Graphene based 2D catalysts hold great promise for CO2 reduction to CO and CH4. Recent experimental investigations1 show metal doped Iron-Nitrogen-Carbon (Fe-N-C) catalysts are able to reduce CO2 to CO at low overpotentials and with high selectivity. However, modelling these materials in an electrochemical environment poses several open challenges. In this work, we present a theoretical investigation on Fe-N-C catalysts which includes the effect of potential, interfacial pH, change in local spin states and quantum capacitance to properly elucidate the mechanism for CO2 reduction. Energies are benchmarked to higher levels of theory and experiment to test the applicability of commonly used methods in computational catalysis to these class of materials. We find that the electronic structure of Fe-N-C resembles graphene more than it does a metal, with significantly fewer states at the fermi level. Charge dependence[2] of binding energies of key intermediates depend on the position of the highest energy d-orbital with respect to the fermi level. Using computed reaction energetics coupled with mean-field kinetic models, we are able to ascertain the mechanism for CO2 reduction and compare our results with experimental findings. We extend this analysis to other Metal-Nitrogen-Carbon systems and rational design principles are proposed.  

1. Varela, A. S. et al. Electrochemical reduction of CO2 (CO2RR) on Metal-Nitrogen-doped carbon (MNC) catalysts. ACS Catal. (2019).

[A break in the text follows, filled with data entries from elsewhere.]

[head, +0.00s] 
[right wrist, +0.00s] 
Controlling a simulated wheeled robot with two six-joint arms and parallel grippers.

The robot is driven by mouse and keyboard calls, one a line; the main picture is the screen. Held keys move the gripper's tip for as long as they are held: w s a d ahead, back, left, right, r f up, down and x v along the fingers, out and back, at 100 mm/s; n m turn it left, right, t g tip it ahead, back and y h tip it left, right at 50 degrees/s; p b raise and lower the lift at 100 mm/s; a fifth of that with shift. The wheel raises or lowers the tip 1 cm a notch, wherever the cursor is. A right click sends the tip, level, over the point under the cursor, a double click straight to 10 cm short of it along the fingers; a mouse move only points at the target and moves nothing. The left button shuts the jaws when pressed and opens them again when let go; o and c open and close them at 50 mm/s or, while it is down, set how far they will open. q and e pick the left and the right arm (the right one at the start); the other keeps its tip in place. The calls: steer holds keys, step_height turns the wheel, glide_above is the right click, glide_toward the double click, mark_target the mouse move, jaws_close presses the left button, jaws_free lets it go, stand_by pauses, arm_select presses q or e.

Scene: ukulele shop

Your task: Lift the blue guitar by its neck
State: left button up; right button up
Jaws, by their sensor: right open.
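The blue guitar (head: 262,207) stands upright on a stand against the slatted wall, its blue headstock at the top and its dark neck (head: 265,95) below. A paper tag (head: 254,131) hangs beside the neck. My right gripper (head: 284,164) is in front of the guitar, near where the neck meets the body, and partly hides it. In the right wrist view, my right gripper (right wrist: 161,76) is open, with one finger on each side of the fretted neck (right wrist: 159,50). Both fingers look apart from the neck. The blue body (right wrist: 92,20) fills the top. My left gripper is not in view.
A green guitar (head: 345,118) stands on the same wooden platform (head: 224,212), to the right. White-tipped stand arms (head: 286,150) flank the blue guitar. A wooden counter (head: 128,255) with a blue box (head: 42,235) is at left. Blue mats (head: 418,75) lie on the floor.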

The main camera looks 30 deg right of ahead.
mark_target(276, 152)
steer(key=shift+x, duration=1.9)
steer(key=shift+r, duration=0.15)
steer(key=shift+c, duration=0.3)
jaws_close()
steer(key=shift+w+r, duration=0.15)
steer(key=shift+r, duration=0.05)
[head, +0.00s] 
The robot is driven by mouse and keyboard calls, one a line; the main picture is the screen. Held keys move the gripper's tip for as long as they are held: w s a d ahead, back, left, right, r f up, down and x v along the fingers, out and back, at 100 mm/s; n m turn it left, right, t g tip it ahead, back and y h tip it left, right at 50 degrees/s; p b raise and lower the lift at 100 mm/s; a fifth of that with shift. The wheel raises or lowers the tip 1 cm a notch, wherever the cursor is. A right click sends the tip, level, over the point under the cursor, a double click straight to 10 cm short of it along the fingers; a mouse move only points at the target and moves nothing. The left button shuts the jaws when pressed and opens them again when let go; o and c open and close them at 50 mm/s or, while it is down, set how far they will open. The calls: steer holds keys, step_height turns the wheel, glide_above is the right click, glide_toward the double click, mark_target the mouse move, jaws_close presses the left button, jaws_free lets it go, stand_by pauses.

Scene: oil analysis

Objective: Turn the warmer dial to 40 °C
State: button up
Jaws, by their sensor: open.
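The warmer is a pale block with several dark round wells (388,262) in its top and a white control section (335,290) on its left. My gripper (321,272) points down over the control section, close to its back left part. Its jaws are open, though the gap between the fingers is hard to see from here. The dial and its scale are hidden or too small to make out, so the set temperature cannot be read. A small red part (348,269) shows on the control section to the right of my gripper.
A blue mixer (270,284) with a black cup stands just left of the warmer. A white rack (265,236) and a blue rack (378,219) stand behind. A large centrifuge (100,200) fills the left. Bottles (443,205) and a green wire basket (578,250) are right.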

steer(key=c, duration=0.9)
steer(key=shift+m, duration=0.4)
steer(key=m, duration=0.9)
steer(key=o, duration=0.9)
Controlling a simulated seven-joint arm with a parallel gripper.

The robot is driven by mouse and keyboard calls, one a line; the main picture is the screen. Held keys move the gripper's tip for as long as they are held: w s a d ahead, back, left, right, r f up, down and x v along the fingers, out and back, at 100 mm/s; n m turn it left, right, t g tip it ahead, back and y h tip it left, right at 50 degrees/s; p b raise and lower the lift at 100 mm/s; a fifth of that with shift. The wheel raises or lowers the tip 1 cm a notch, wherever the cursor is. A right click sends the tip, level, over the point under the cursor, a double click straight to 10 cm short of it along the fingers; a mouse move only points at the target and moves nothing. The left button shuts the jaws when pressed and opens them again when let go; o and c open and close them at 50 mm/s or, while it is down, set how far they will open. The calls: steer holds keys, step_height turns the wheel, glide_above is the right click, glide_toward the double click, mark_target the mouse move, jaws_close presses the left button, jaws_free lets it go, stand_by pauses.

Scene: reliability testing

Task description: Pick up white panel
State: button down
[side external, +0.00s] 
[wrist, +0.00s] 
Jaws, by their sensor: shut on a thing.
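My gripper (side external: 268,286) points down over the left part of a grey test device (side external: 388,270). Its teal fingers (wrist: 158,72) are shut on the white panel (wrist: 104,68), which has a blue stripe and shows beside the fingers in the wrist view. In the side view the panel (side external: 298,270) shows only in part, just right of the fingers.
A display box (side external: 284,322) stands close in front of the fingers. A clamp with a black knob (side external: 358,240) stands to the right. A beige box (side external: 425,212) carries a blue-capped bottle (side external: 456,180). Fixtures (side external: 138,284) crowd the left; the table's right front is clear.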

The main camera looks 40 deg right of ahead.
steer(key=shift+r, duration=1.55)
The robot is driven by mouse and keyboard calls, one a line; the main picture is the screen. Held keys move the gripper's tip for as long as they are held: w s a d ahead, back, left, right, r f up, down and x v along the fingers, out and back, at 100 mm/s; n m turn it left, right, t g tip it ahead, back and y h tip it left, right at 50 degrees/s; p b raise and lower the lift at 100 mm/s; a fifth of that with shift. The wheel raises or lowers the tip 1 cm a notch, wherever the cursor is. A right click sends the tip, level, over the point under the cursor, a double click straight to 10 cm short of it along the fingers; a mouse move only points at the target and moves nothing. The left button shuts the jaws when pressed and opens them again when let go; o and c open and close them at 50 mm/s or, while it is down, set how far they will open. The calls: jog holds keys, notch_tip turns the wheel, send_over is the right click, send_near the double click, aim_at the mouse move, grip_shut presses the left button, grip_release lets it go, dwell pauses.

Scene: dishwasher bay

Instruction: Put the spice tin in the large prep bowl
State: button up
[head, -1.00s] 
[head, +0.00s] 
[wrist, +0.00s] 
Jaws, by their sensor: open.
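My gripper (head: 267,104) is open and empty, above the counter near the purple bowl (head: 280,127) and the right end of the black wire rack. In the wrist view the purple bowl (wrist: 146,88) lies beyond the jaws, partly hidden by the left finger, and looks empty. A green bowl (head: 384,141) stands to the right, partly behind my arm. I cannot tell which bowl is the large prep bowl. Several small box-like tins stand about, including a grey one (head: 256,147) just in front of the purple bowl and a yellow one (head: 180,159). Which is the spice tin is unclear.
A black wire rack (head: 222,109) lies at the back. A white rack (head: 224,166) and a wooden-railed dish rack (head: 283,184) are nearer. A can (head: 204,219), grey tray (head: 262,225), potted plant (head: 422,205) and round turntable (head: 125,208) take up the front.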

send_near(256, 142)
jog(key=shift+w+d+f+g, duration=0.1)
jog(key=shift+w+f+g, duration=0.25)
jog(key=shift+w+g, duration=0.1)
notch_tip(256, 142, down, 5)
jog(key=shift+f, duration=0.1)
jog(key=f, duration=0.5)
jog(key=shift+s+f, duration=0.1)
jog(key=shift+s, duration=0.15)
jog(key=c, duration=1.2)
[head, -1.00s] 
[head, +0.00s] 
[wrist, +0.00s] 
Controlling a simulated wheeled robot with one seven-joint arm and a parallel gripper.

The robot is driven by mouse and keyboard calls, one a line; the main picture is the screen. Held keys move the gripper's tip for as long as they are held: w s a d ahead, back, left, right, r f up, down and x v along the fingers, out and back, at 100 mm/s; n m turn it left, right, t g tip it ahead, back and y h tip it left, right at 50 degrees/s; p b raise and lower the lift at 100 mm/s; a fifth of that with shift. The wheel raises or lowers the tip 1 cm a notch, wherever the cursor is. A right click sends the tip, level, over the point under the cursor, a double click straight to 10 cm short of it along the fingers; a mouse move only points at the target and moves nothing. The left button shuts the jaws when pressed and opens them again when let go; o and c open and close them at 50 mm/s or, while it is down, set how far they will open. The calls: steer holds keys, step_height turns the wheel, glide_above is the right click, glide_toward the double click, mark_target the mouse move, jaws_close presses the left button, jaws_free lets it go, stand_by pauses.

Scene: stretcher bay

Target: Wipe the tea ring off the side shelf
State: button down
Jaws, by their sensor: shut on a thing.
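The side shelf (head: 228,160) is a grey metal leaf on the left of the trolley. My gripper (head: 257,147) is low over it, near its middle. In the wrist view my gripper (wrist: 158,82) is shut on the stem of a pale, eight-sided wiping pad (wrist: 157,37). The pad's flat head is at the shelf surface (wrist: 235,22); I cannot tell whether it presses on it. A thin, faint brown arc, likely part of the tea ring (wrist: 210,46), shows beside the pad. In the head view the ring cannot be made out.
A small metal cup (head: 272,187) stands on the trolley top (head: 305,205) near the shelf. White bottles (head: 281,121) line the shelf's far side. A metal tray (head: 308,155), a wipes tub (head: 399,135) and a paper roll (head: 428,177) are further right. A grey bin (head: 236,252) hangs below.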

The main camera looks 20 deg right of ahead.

2. Gauthier, J. et al. Unified Approach to Implicit and Explicit Solvent Simulations of Electrochemical Reaction Energetics doi:10.26434/chemrxiv.8396954.v1

Sudarshan Vijay is a PhD student at the Catalysis Theory group at the Physics department of the Technical University of Denmark. He works on mechanistic understanding and computational catalyst discovery of CO2 reduction (CO2R) to CO and further reduced products on single atom catalysts on graphene supports. Previously, he obtained his MS from Carnegie Mellon University, Pittsburgh where he worked on using computational methods to elucidate mechanisms at play for transport of hydroxide ions through an anion exchange membrane.